Literally millions of people have found dates through online match-making services, so who says the Internet is isolating? The problem for many users, however, is that initial matches are often imperfect—even frustrating—because the services may shoot Cupid's arrow in the wrong direction.
"The current model is artificial and static, and far removed from everyday social interaction," says Jeana H. Frost, who along with Michael I. Norton and Dan Ariely is taking an academic look at online dating and how it can be improved. They describe their results in a new HBS working paper, "Improving Online Dating with Virtual Dates." Frost, now at Boston University, wrote her PhD dissertation at MIT's Media Lab on the topic, discussing the broader issues of impression formation, navigating options, managing expectations, and informing decisions in mediated environments. Norton is an assistant professor at HBS in the marketing unit while Ariely is a professor of management science at MIT.
Even when we have well-articulated stories about the kind of person we want to meet, we’re often wrong.
—Michael Norton
While fascinated by the psychological underpinnings of online interactions, Frost and Norton are also exploring the social implications of people seeking relationships online and the possibility for technology to influence the initial tone and trajectory of relationships.
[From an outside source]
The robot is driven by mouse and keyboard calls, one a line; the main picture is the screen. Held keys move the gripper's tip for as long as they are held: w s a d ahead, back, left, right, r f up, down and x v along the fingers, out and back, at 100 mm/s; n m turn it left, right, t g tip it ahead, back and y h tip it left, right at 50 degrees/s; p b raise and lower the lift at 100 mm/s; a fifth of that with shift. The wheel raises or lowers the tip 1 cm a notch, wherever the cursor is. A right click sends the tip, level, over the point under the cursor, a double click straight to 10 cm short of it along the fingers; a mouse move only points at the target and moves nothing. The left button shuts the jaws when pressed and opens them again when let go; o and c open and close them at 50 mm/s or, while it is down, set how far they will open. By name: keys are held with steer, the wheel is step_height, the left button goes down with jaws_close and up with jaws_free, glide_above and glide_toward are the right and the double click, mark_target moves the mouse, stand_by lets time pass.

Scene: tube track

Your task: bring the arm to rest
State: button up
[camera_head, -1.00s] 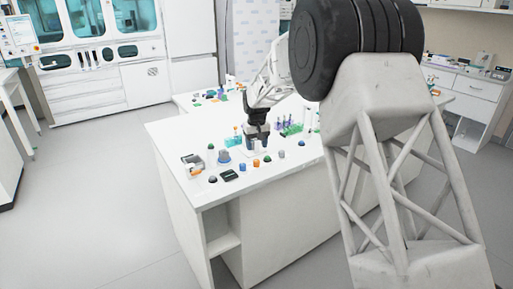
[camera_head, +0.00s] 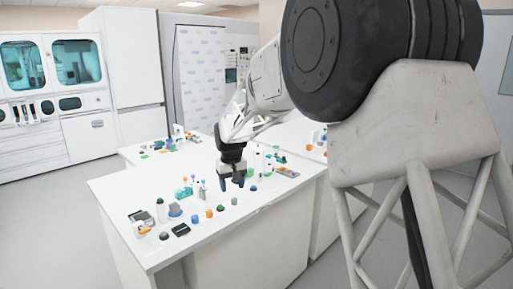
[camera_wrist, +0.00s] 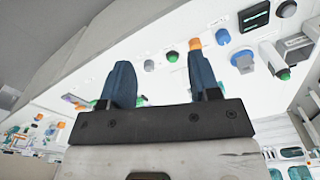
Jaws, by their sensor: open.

One obstacle they noticed is that the main dating sites are designed as if looking for love is a variation of online shopping.
Rather than just study the problem, they also came up with a possible solution: Virtual Dates.
The researchers began their work by talking to online-dating-site users about their experiences, supplementing these conversations with surveys advertised on several commercial dating sites. What they found was a high level of dissatisfaction.
"People spent hours and hours and hours a week online to generate one cup of coffee with one person. That's not a very good system," says Norton.
What's more, users often found that the person they were meeting for the first time was not what they had expected. "By starting online, some people had experiences they wouldn't have had if they had been able to see up front what someone was like," Norton says. "So we wanted to explore ways to improve the experience and help people filter more effectively."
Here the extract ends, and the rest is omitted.